Given exercise:
Extract, without alteration, each line from the start of the listing to the line bearing "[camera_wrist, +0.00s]".

— START —

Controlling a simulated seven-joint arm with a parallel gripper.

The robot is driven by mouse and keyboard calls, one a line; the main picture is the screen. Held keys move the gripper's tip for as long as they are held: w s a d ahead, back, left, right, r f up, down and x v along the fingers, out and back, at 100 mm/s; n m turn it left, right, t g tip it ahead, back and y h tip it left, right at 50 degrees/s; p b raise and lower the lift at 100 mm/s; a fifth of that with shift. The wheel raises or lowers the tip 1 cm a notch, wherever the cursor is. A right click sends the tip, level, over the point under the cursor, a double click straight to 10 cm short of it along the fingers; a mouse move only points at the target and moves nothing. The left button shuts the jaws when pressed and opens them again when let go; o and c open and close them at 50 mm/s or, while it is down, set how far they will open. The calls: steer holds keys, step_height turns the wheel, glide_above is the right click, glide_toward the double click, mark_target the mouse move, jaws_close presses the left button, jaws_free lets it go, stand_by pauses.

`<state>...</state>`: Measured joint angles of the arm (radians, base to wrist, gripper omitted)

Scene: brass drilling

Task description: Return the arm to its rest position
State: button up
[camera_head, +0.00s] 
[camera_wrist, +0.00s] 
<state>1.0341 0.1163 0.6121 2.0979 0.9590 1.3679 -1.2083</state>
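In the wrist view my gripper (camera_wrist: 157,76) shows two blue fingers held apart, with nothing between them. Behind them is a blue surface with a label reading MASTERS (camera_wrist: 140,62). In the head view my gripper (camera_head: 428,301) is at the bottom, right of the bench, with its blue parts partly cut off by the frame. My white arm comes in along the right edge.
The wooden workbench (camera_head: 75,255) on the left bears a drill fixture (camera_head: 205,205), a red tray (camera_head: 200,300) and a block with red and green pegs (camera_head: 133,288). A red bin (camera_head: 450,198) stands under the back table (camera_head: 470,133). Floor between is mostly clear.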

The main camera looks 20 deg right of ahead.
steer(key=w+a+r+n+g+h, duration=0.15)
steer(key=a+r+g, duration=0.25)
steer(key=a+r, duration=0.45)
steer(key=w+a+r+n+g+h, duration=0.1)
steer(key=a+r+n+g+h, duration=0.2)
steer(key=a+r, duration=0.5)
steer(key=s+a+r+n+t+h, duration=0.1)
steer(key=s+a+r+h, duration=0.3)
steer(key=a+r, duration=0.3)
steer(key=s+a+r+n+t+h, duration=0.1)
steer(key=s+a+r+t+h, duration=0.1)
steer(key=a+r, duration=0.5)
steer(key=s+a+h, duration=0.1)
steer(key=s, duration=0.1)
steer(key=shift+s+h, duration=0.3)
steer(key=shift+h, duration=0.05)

— END —

Task answer:
Controlling a simulated seven-joint arm with a parallel gripper.

The robot is driven by mouse and keyboard calls, one a line; the main picture is the screen. Held keys move the gripper's tip for as long as they are held: w s a d ahead, back, left, right, r f up, down and x v along the fingers, out and back, at 100 mm/s; n m turn it left, right, t g tip it ahead, back and y h tip it left, right at 50 degrees/s; p b raise and lower the lift at 100 mm/s; a fifth of that with shift. The wheel raises or lowers the tip 1 cm a notch, wherever the cursor is. A right click sends the tip, level, over the point under the cursor, a double click straight to 10 cm short of it along the fingers; a mouse move only points at the target and moves nothing. The left button shuts the jaws when pressed and opens them again when let go; o and c open and close them at 50 mm/s or, while it is down, set how far they will open. The calls: steer holds keys, step_height turns the wheel, glide_above is the right click, glide_toward the double click, mark_target the mouse move, jaws_close presses the left button, jaws_free lets it go, stand_by pauses.

`<state>...</state>`: Measured joint angles of the arm (radians, base to wrist, gripper omitted)

Scene: brass drilling

Task description: Return the arm to its rest position
State: button up
[camera_head, +0.00s] 
[camera_wrist, +0.00s] 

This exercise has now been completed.